The lock mismatch is structural, not a reviewer oversight:
- The increment and decrement sides are guarded by **two different,
  non-mutually-held locks** (`p1->p_token` is per-proc; `fd_spin` is shared).
- No `atomic_t`, no `atomic_add_int`, no common spinlock protects the word.
- `filedesc_to_leader_alloc`'s own comment (`kern_descrip.c:3343`)
  **"NOT MPSAFE"** corroborates that the splice was known-unsafe.
- Three independent kernel panics reproduce from unprivileged userland, one
  with a stack through the exact cited call chain.

## Recommended fix

`fix.diff` in this folder (git-apply-able, verified). It takes the shared
`fd_spin` (the same lock `fdfree` already uses for the decrement and list walk)

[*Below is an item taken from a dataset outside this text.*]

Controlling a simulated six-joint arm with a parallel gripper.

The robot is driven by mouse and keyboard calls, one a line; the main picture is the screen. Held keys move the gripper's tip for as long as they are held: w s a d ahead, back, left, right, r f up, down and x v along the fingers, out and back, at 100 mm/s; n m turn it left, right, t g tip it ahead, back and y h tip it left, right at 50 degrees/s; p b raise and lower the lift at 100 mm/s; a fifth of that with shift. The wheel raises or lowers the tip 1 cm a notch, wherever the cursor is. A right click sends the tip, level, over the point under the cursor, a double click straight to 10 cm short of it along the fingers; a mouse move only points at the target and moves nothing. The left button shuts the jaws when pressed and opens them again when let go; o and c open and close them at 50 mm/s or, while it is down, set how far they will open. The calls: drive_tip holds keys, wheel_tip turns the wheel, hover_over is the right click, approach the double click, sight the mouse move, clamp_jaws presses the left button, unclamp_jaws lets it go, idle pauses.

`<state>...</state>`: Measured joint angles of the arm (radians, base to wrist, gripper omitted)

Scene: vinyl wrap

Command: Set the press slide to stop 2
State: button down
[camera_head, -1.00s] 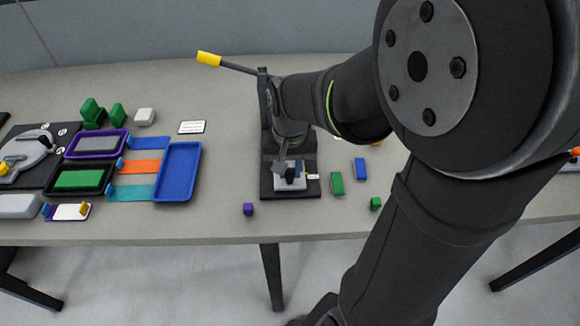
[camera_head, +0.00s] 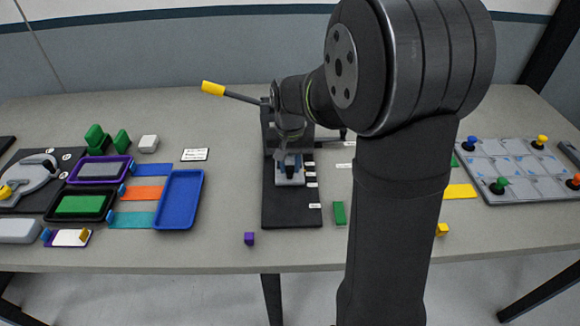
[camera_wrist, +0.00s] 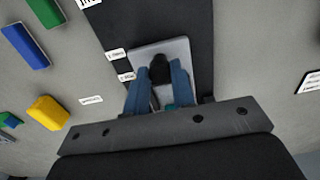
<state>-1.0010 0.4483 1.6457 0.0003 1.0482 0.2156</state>
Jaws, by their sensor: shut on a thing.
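The press slide (camera_head: 290,181) is a light grey plate with a black knob, on the black track of the press (camera_head: 290,214). It sits toward the back of the track, with bare track in front of it. Small white stop labels (camera_head: 312,184) line the track's right side; their text is too small to read. In the wrist view, the blue fingers of my gripper (camera_wrist: 158,88) are shut on the black knob (camera_wrist: 160,67) of the slide (camera_wrist: 178,50). My gripper (camera_head: 289,164) hides part of the slide in the head view.
A lever with a yellow handle (camera_head: 213,88) sticks out left of the press. A green block (camera_head: 339,213) and a purple cube (camera_head: 249,239) lie near the track's front. A blue tray (camera_head: 201,190) stands to the left. My arm covers the table on the right.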

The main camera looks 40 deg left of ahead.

around **both** the `fdl_refcount++` and the `filedesc_to_leader_alloc()`
splice in `fork1`'s fdshare branch. This **matches** the finding markdown's
proposal (the markdown sketched the spin_lock around the `++`; this diff
additionally wraps the `else`-branch `filedesc_to_leader_alloc` call, which is
the unlocked splice the markdown also flagged). A more thorough follow-up would
convert `fdl_refcount`/`fdl_holdcount` to `atomic_t` and add a dedicated
`fdl` list lock, but the minimal correct fix is the `fd_spin` pairing.